Details of the new plan can be found online at the Star Tribune and Pioneer Press. However, banking industry sources tell Minnesota 2020 that information is too sketchy to analyze in depth.


For instance, if a lender writes down the loan as intended, the forgiven principal becomes income to the homeowner and is then taxable. Without the IRS doing something about that, the program doesn’t accomplish much. Restructured loans need affordable payments like lowering the interest. That is not taxable, and the bank does not have to write off principal that would reduce their capital on their balance sheets.


Shared appreciation mortgages — as advocated by Minnesota 2020 over the past year — would give a lender back the write down of interest at some later date or recover principal it may forgive if the borrower does not have a tax problem.

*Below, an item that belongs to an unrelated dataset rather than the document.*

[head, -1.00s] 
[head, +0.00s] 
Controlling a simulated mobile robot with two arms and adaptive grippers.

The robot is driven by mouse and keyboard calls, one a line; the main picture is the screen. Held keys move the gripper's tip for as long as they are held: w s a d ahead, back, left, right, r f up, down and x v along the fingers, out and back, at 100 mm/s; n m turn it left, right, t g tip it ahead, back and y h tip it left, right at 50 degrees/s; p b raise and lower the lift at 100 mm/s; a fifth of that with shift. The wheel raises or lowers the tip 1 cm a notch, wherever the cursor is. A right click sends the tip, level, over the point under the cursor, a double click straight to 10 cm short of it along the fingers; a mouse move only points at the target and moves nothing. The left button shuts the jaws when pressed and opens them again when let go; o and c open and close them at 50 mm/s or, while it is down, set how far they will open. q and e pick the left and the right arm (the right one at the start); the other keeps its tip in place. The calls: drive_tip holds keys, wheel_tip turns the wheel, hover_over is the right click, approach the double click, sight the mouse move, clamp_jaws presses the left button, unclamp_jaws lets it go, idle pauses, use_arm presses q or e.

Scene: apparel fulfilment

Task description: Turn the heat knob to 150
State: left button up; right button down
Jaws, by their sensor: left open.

That’s a view from inside banking circles. But today’s plans for helping lenders and borrowers stabilize underwater mortgages is moving a little closer to shore in these troubled waters. This is becoming even more important here in Minnesota.


MSN used Forbes, Zillow and other data earlier this week to show the Minneapolis-St. Paul metro area now ranks seventh among major metro areas for percentage of homes under water. By the fourth quarter last year, nearly 39 percent of single family metro homes had mortgages exceeding current market value.


Two ideas floating around would address underlying problems with the troubled housing market, however. One is the Home Values Guarantee program advocated by Minnesota 2020 (click here). Another would be modifying the federal Neighborhood Stabilization Program, as advocated by Tufts University professor Rachel G. Bratt, that would help stabilize housing markets with help of nonprofit organizations that are already in place. Her idea is outlined in a Feb. 28 op/ed piece in the Boston Globe, “Fixing the homeowners default trap.”


Until such time as we stabilize the housing market and begin restoring lost market values, we are doing little more than treading water in today’s housing and finance markets.